(Robot episode records)
[Begin]

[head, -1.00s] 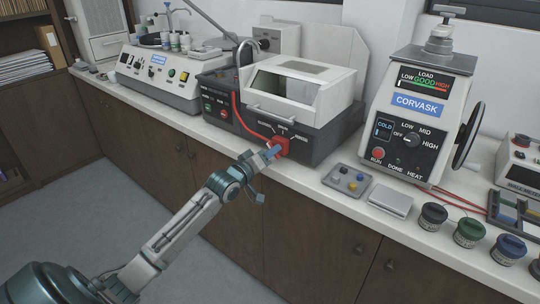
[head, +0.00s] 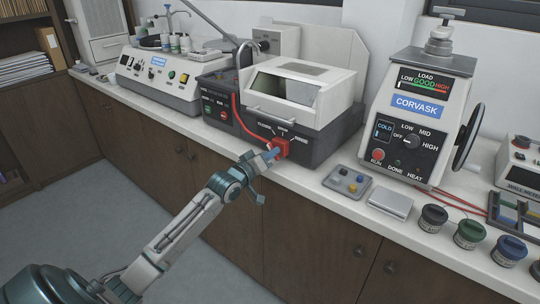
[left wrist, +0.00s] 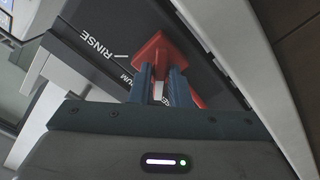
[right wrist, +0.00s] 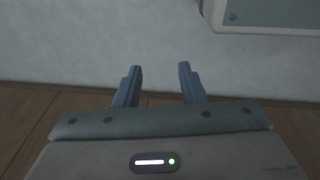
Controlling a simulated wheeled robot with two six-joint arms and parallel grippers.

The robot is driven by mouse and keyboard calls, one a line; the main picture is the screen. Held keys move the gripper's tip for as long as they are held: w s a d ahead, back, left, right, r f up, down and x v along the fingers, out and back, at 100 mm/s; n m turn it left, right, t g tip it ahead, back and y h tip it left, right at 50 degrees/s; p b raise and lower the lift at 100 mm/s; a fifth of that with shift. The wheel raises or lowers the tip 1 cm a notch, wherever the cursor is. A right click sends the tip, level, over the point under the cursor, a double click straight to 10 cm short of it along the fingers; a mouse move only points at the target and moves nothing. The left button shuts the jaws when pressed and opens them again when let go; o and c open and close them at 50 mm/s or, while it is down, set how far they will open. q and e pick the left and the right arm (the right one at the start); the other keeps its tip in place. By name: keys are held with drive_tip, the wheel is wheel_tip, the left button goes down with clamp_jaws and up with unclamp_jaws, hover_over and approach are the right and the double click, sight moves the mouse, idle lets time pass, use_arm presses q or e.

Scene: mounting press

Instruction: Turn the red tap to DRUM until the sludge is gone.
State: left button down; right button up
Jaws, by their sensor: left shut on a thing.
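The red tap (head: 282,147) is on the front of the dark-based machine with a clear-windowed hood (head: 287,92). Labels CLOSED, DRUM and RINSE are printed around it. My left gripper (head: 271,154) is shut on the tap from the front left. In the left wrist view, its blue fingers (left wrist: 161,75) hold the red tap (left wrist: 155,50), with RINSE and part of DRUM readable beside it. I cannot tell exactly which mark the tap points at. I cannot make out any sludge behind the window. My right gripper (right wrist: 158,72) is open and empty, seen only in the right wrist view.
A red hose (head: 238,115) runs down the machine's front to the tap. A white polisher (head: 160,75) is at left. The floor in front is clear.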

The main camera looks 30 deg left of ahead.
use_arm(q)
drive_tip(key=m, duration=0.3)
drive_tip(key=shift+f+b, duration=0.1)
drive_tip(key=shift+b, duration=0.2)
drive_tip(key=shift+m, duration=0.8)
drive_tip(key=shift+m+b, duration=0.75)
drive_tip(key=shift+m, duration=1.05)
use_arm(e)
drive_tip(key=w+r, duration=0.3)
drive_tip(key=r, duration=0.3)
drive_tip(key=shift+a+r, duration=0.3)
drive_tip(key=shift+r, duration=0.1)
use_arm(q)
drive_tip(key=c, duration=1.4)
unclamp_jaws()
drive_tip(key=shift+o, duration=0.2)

[End]
[Begin]

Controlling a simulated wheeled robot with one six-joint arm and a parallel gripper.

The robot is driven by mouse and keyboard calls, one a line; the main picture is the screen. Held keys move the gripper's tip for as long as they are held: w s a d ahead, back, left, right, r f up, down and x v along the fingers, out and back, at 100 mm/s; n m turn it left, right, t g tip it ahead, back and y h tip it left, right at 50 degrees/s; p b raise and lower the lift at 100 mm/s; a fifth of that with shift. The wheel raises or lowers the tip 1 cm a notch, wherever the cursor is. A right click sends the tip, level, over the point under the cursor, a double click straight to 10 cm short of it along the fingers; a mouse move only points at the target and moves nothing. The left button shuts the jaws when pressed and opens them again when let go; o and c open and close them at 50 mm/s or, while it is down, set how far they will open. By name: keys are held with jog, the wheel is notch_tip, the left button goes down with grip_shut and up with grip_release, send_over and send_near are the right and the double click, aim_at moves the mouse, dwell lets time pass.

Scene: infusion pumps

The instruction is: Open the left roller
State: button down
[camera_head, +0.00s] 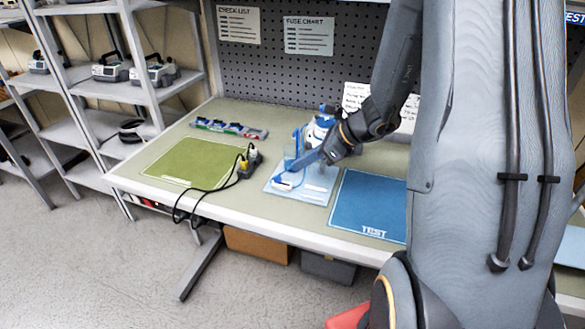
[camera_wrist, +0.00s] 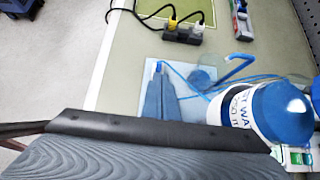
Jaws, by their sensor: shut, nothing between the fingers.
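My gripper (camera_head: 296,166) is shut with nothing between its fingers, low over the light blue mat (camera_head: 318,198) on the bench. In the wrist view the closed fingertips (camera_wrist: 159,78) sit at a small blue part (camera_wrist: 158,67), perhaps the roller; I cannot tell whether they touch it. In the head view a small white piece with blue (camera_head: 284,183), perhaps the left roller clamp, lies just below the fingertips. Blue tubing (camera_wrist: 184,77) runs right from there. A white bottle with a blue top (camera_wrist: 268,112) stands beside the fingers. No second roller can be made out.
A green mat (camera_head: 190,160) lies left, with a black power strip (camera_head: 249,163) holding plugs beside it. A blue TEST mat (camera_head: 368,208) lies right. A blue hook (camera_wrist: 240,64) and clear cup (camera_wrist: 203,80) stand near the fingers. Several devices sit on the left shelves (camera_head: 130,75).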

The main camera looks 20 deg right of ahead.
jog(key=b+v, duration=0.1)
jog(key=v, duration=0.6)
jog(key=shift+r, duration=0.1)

[End]

Leave the pictures out, then copy word for word only the lines from the one containing "[head, -1.00s]" through the one containing "Controlling a simulated wheeled robot with two", both included.

[head, -1.00s] 
[head, +0.00s] 
[left wrist, +0.00s] 
[right wrist, +0.00s] 
Controlling a simulated wheeled robot with two six-joint arms and parallel grippers.

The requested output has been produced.